(Records from a collection)
◇ ◇ ◇ ◇
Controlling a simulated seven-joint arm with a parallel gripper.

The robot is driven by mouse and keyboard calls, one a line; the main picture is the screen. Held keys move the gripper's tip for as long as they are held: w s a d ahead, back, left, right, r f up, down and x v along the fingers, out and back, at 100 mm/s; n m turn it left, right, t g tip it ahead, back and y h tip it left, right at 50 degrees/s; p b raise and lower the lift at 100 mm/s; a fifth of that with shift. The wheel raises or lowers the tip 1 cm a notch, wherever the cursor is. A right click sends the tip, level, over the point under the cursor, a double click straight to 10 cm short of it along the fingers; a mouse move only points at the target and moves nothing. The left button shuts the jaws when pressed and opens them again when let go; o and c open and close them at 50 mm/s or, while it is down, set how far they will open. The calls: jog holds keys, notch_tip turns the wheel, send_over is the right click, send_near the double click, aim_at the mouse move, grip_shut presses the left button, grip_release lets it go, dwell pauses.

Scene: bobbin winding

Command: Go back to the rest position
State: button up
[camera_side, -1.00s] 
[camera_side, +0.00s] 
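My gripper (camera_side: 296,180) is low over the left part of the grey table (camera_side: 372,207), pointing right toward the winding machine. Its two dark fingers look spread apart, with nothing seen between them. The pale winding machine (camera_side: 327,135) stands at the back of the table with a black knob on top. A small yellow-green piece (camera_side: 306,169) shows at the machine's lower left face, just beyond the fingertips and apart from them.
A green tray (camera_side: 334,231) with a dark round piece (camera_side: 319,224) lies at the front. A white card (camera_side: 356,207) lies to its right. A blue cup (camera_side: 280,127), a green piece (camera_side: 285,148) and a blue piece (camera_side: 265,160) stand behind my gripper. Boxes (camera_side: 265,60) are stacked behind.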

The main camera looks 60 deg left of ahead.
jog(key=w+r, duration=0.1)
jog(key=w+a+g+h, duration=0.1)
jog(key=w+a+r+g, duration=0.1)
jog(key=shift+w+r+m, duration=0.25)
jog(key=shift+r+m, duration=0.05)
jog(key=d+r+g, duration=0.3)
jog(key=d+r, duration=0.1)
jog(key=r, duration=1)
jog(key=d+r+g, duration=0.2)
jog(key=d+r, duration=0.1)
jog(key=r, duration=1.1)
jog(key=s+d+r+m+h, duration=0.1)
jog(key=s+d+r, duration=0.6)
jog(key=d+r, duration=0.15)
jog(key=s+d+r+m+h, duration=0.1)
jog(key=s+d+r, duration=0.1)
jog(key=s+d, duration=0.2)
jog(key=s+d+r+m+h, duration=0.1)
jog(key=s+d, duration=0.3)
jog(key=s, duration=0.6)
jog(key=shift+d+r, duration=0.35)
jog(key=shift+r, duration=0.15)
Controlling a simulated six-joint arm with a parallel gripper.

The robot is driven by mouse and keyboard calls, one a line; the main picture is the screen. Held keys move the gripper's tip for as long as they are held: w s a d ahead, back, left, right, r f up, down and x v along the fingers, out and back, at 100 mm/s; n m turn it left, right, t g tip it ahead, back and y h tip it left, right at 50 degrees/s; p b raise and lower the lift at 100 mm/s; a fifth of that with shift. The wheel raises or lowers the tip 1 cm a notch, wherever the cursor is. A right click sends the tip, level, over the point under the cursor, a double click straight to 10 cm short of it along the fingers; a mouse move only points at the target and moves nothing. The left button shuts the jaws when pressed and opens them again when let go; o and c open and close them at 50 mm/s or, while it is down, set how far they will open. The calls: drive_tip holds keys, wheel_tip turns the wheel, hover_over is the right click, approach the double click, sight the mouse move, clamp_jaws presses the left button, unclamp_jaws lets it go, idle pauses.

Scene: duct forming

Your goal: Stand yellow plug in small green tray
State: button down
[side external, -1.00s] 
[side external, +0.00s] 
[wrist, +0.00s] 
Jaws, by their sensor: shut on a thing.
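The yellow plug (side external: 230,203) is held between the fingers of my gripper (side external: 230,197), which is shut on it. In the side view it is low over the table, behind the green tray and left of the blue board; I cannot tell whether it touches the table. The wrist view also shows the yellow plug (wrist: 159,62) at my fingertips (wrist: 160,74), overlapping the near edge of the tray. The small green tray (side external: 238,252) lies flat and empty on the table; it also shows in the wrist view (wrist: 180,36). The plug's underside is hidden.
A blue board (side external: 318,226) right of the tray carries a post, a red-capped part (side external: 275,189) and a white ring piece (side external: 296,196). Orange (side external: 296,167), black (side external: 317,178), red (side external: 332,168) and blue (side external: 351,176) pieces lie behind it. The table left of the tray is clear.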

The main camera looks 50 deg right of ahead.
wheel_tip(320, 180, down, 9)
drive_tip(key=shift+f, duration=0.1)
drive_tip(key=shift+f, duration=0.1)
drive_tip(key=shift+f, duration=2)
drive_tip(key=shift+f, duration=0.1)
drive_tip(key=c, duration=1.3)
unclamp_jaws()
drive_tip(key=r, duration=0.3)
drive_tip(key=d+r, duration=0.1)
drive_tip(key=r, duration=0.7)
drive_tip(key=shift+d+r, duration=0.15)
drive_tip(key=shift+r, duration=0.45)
◇ ◇ ◇ ◇
**What is being asked:**
Across the material above, count every line holding "Controlling" and write down only the number.

**Written solution:**
2